What is expected: From the entries below, gather every line containing the string "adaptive".

────────

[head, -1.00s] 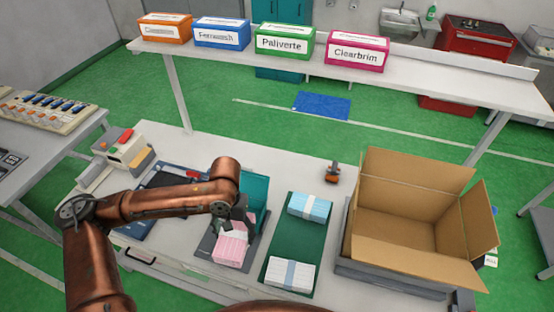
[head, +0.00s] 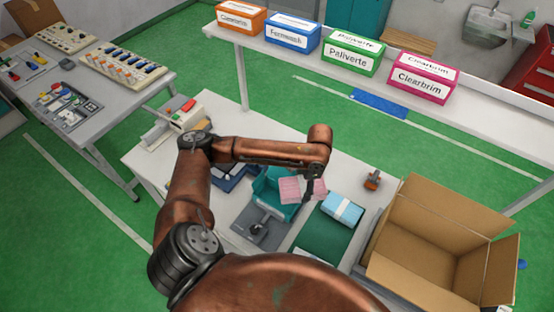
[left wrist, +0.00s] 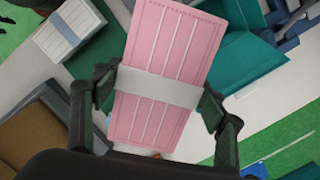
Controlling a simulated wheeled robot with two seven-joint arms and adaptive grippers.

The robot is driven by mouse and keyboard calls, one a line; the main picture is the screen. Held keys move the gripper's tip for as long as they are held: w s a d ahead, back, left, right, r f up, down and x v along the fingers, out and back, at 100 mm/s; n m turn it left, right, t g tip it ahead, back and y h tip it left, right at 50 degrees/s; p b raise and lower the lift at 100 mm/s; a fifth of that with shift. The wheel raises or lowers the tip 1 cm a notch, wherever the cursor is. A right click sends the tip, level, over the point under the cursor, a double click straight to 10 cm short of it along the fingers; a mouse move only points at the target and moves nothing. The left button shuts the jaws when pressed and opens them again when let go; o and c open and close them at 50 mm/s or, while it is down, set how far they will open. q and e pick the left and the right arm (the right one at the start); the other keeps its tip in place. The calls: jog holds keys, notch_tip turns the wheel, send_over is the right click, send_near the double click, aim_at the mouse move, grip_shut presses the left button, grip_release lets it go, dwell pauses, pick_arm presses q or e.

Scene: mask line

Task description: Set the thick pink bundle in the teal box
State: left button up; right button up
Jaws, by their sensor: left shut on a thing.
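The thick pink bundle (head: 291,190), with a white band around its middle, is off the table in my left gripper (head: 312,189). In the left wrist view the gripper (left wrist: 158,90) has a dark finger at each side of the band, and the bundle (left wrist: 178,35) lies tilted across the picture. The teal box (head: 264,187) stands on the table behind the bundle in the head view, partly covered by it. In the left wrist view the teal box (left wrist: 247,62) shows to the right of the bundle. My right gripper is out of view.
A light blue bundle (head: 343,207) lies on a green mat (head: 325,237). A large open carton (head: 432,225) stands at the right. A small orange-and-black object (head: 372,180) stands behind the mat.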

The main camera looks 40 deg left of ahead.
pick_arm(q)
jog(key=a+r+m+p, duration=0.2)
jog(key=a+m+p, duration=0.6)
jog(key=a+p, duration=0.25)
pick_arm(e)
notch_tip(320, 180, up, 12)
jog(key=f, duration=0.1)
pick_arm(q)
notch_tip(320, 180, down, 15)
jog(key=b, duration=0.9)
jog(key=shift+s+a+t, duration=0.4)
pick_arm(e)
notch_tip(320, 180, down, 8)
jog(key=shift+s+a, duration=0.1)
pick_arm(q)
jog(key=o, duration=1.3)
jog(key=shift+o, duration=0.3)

────────

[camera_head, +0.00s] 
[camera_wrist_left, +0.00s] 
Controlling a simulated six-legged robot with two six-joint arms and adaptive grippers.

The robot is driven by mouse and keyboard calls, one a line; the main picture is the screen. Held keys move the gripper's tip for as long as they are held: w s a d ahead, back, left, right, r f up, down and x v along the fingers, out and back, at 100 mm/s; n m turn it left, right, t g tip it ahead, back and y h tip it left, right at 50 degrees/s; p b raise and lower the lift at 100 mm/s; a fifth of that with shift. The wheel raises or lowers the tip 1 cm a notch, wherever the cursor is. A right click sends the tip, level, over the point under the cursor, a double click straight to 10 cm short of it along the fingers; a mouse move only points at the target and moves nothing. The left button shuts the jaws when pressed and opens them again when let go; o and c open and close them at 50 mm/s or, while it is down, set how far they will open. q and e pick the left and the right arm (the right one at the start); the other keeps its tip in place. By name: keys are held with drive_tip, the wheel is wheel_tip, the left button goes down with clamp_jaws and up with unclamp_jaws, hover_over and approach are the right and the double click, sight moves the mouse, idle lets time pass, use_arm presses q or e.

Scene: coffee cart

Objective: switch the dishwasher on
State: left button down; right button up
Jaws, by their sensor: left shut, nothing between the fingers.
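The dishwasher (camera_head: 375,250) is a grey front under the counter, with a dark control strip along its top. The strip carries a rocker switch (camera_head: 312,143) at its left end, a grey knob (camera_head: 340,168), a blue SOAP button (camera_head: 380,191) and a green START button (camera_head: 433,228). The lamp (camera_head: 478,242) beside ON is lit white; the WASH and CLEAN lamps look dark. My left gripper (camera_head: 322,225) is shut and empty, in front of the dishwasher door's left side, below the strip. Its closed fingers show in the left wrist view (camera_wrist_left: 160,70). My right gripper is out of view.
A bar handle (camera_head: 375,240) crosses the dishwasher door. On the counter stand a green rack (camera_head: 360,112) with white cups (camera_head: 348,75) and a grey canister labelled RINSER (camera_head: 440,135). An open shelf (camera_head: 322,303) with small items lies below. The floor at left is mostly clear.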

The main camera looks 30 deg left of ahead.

────────

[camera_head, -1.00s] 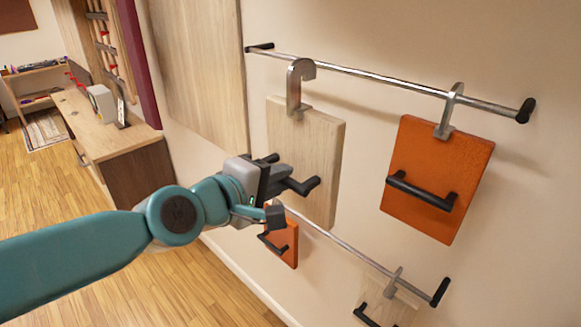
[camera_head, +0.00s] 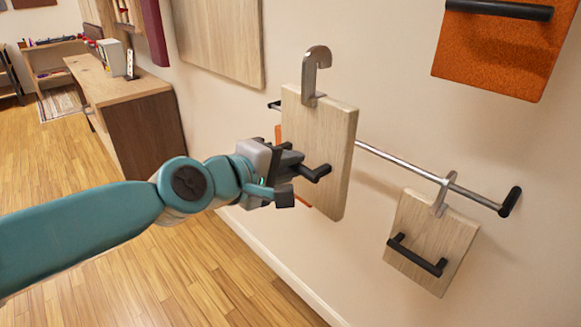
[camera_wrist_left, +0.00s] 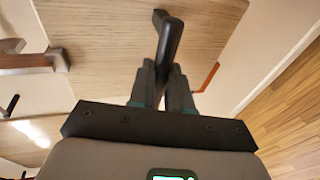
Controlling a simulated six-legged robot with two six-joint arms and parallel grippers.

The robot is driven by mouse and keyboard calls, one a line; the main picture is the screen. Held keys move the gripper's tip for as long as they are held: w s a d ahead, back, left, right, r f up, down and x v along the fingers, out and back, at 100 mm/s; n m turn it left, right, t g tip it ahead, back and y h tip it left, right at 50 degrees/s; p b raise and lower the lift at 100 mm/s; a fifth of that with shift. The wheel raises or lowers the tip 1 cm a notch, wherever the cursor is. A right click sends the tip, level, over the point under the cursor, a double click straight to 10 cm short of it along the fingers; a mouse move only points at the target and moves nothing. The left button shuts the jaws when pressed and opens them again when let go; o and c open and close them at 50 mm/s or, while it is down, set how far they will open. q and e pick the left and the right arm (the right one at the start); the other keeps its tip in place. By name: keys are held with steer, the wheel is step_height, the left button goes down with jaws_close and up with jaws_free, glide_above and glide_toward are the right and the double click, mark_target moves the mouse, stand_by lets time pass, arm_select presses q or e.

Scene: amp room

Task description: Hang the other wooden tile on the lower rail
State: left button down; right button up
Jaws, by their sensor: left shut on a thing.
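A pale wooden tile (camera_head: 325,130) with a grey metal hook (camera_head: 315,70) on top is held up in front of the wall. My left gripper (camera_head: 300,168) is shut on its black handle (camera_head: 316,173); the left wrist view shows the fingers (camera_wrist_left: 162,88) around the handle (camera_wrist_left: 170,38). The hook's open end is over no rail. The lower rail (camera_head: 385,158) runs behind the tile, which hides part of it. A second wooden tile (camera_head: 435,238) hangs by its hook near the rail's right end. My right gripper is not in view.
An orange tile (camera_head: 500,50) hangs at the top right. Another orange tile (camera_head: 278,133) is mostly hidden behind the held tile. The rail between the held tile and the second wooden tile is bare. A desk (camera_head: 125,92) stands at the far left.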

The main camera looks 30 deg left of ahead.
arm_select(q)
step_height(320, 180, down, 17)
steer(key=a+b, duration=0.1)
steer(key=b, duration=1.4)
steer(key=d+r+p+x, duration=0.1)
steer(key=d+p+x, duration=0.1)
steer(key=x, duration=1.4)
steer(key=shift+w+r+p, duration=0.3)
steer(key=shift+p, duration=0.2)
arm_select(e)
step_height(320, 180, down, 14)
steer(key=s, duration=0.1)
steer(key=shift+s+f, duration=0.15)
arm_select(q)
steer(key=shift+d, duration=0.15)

────────

Response to the exercise:
Controlling a simulated wheeled robot with two seven-joint arms and adaptive grippers.
Controlling a simulated six-legged robot with two six-joint arms and adaptive grippers.

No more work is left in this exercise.